Catholic archbishop’s teacher directive prompts vigil at San Francisco cathedral

San Francisco teachers

Billy Bradford, left, and others hold up signs as they gather with students and supporters at a vigil outside of St. Mary's Cathedral in San Francisco, Friday, Feb. 6, 2015. The Roman Catholic archbishop of San Francisco is getting pushback from some parents, students and teachers at parochial schools after unveiling faculty handbook language calling on teachers to lead their public and professional lives consistently with church teachings on homosexuality, same-sex marriage, abortion, birth control and other behaviors he describes as evil. Jeff Chiu, AP

San Francisco teachersJeff Chiu, AP

Billy Bradford, left, and others hold up signs as they gather with students and supporters at a vigil outside of St.
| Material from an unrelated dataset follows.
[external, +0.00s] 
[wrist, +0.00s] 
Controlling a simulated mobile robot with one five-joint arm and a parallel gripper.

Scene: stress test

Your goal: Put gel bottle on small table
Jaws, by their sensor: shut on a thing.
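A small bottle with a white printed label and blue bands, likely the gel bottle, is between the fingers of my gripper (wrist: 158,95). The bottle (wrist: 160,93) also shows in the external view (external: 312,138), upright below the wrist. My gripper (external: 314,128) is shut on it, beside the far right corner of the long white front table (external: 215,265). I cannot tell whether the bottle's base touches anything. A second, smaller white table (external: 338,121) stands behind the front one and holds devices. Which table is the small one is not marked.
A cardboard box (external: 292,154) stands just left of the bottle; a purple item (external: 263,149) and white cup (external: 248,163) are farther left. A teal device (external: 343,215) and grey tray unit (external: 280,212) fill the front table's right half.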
Mary’s Cathedral in San Francisco, Friday, Feb. 6, 2015. The Roman Catholic archbishop of San Francisco is getting pushback after unveiling faculty handbook language calling on teachers to lead their public and professional lives consistently with church teachings on homosexuality, same-sex marriage, abortion, birth control and other behaviors he describes as evil.

SAN FRANCISCO — About 100 people attended a vigil outside the Roman Catholic cathedral in San Francisco on Friday to protest the local archbishop’s move to require teachers at four Catholic high schools to lead their public lives inside the classroom and out in accordance with church teachings on homosexuality, birth control and other hot-button issues.
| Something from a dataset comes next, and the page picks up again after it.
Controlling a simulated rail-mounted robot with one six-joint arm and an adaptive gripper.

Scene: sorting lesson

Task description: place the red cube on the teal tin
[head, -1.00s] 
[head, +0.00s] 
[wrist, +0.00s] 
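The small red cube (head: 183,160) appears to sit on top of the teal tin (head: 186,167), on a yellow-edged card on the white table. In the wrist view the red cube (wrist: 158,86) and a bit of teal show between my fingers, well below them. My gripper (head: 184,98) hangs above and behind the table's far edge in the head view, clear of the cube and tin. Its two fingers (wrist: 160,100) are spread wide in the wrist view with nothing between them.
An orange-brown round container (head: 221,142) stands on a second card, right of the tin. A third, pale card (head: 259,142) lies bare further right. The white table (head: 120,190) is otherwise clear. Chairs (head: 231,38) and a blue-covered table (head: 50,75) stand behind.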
The protest, which also included songs and prayers, came as Archbishop Salvatore Cordileone was holding mass for teachers from parochial schools throughout the three-county Archdiocese of San Francisco and then meeting with high school teachers to answer questions about changes he wants to make to their faculty handbook and employment contract.

“I chose to send my children to Catholic schools because I wanted their education to be grounded in love, compassion, and a strong sense of social justice,” said Peggy O’Grady, a parent at Sacred Heart Cathedral Preparatory in San Francisco. “This effort by the archbishop will do the opposite, and would run counter to all I believe and value in a Catholic education.”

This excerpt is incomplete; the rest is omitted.